This repository aims to analyze the dataset from the Kaggle challenge "SETI Breakthrough Listen - E.T. Signal Search" and compare state-of-the-art EfficientNet CNN's under the aspect of data augmentation to answer the question whether data augmentation helps in reaching a better score or not.
"SETI Breakthrough Listen - E.T. Signal Search" is a challenged hosted on kaggle which deals with classifying data samples as extraterrestrial or not. Those data samples so-called cadence snippets. This is a set of six observations of the order ABACAD in which the primary target A is alternatingly observed along with other targets B, C and D. Those observations are spectrograms which consist of measurements of signal intensity as a function of frequency and time (see here).

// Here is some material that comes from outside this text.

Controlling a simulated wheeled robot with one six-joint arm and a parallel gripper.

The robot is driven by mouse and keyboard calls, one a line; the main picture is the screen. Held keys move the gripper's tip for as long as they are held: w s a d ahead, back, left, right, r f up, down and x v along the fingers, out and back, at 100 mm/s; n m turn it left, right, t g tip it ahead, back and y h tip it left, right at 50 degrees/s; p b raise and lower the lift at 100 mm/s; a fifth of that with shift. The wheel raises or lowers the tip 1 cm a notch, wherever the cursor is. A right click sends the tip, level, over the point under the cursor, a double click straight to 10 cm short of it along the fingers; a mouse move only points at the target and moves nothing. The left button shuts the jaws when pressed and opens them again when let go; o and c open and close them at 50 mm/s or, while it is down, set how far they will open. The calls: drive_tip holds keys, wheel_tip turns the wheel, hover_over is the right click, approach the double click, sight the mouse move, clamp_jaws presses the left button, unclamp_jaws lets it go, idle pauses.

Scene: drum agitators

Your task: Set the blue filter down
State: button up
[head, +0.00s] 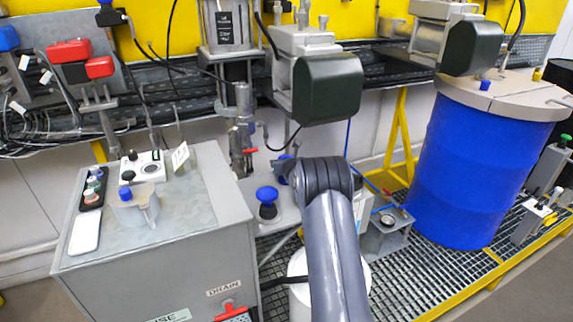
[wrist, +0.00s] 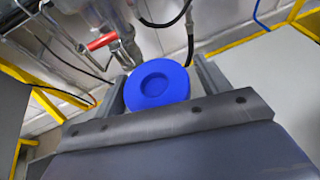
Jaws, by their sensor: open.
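A round blue part with a recessed top, which looks like the blue filter (wrist: 157,84), shows in the wrist view between the fingers of my gripper (wrist: 163,82). The fingers are apart, one on each side of it; whether either touches it, I cannot tell. In the head view my gripper (head: 284,170) is low behind my arm, right of the grey cabinet and mostly hidden. A blue knob-shaped piece (head: 267,194) stands on a grey surface just in front of it. Whether this is the same blue part, I cannot tell.
The grey cabinet (head: 215,190) at left carries a blue-lidded cup (head: 136,208), small bottles and a white pad (head: 85,231). A pipe with a red valve handle (wrist: 101,41) is close to my gripper. A dark motor (head: 327,90) overhangs. A blue drum (head: 465,170) stands at right.

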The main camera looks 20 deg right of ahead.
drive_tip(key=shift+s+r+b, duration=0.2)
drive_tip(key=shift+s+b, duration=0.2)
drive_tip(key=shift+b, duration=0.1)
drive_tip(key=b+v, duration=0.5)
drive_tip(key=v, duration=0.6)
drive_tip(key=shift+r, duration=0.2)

To find extraterrestrial signals, one can isolate them by analyzing the cadence snippet. Such an extraterrestrial signal can only appear in the observations from the primary target.
The aim of the challenge is to build a classification model which helps to identify the cadences with anomalous signals. The metric used here is the area under the ROC curve.
The codebase in this repository consists only of a Jupyter Notebook in which the whole process of loading the data, defining and training the networks and visualizing the data is realized.
For this process the EfficientNet models B1, B3 and B5 are used as the networks. Those are trained and validated solely on the train data as it would be necessary to submit the results to check the score based on the test results. This has not be done so the results cannot be verified to the test data.
First, there are dependencies which are linked to the challenge and the rules applied to it, so the dataset and the annotations cannot be provided in the repository. One must create an account at Kaggle and join the competition to download the dataset. There are also pretrained networks used in this notebook which have been provided from Henrique Mendonça here. Those are of course not mandatory: the code can also be executed without using pretrained weights.
After resolving the dependencies, one can create an environment with all the packages needed with conda. This can be done by using this command:
conda env create --name [name] -f environment.yml
This process can take around 10 to 20 minutes. After the environment has been created, one can activate it and start the notebook with jupyter.
> conda activate [name]
> ...
> jupyter-notebook modelComparison.ipynb
When trying to execute this notebook, one will often face the problem that CUDA ran out of memory when trying to allocate. The reason for this is the complexity from the used models, especially EfficientNet-B5. It is not unusual that it can take 15 GiB of VRAM when using a batch size of 16 for it. As only very few GPU's can offer that much of memory, one can reduce the memory usage from PyTorch with two methods.
First, you can reduce the batch size in the notebook.
Second, you can set max_split_size_mb defining it in the PYTORCH_CUDA_ALLOC_CONF
environment variable. To set this for example to 64 MB, one can define:
PYTORCH_CUDA_ALLOC_CONF=max_split_size_mb:64
More information to this can be found here.
Both solutions lead (depending on the values used) to a substantial performance cost which means that the training process takes much more time.